Public Safety & Justice

States Get Tough on Bullies

States and localities across the country are adopting tougher anti-bullying laws.
by | December 2010

Earlier this fall, after a string of high-profile suicides committed by gay youth attracted significant media attention, talk turned to anti-gay bullying and the role schools play in preventing taunts and attacks on students based on their sexuality (or even their perceived sexuality). As a result, states across the country are now debating whether to pass anti-bullying legislation and, in some cases, to strengthen laws already on the books.

States began adopting anti-bullying laws in 1999; today 45 states have some sort of anti-bullying measure in place. In most cases, the legislation amounts to a requirement that school districts implement anti-bullying programs on the local level.

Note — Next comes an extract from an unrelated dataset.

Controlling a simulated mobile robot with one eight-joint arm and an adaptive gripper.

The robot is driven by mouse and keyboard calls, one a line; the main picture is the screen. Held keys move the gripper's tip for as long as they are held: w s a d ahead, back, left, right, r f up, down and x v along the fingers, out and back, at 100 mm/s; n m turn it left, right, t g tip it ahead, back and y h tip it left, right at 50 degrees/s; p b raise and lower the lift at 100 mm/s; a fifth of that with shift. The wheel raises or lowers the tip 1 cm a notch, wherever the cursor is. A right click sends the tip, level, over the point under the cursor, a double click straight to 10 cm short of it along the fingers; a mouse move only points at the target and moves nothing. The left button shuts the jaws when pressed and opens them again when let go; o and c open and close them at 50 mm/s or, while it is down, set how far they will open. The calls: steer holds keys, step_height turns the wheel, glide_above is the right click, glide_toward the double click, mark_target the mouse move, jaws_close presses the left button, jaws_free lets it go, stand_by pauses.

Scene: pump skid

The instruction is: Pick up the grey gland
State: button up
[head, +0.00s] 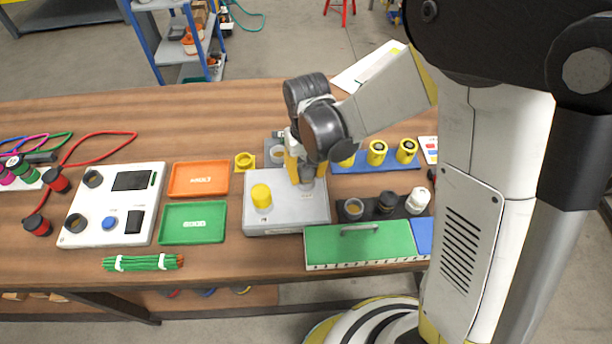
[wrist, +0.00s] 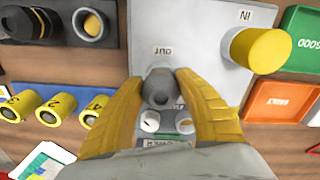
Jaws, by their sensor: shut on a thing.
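The grey gland (wrist: 158,85) is a small dark grey rounded piece, seen between my fingers in the wrist view, beside the OUT label on the light grey pump box (wrist: 205,35). My gripper (wrist: 160,95) has its yellow fingers shut on the gland from both sides. In the head view my gripper (head: 303,172) points down over the back right of the pump box (head: 285,218), and the gland (head: 307,183) shows just below the fingers. I cannot tell whether the gland is seated in the OUT port or lifted. A yellow cap (head: 261,197) stands by the IN label.
An orange tray (head: 198,193) and a green tray (head: 193,238) lie left of the box. A dark rack (head: 370,215) with several cylindrical parts is at right, before yellow cylinders (head: 377,152). A green panel (head: 330,250) with a handle is in front.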

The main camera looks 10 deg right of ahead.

But those laws are mostly notable for what they don’t say, according to organizations such as the Gay, Lesbian and Straight Education Network (GLSEN), a group that advocates “healthy school climates” for gay students. The problem with most state anti-bullying laws, GLSEN says, is that they don’t specifically prohibit bullying of certain kinds of people. They don’t “enumerate” different categories -- such as race, gender and sexual orientation -- that make students targets of bullying.

That’s a huge problem, says GLSEN Policy Director Shawn Gaylord. “Our research shows pretty clearly that students in schools with non-enumerated policies feel almost no more protected than students in schools with no anti-bullying policy at all.”

Of the states with anti-bullying laws, only a fraction have policies that enumerate categories of victims -- this summer, New York became just the 10th state to pass an enumerated law.

The problem is that enumerated legislation can be much more difficult to pass. Conservative groups oppose the idea of offering “special” protection to certain groups, and some opponents say that enumerated policies regarding sexual orientation are a shrouded attempt to force a socially liberal viewpoint on schools.

That fact is a harsh reality for Michigan Rep. Pam Byrnes, who sponsored an anti-bullying law in the state. Michigan is currently one of only a few places -- including Hawaii, Montana, North Dakota, South Dakota and the District of Columbia -- with no anti-bullying laws. Two years ago, Michigan debated a policy that explicitly prohibited bullying based on sexual orientation. But the enumeration was eventually stripped out and the bill died without ever being brought up for a vote.

Now Byrnes is championing a new bill -- one without any enumerated categories. “I prefer enumeration, personally, because you have more teeth in it,” she says. “But I also know it wouldn’t have a chance of passing.”

Meanwhile, city officials in Washington, D.C., are considering an enumerated policy for schools there, and some other states are looking at beefing up the laws they already have. In New Jersey, where a Rutgers University student committed suicide after allegedly being outed by a webcam placed by his roommate, legislators are considering augmenting the state’s anti-bullying law already in place. Among other things, the state’s Anti-Bullying Bill of Rights would step up enforcement efforts on local schools and require bullying-prevention training for educators, making it the toughest such policy in the nation.

Kansas, Minnesota, Missouri and Pennsylvania are also reportedly considering tougher anti-bullying laws. There’s also an enumerated federal Safe Schools Improvement Act before Congress, although its chances of passing dimmed with last month’s conservative sweep.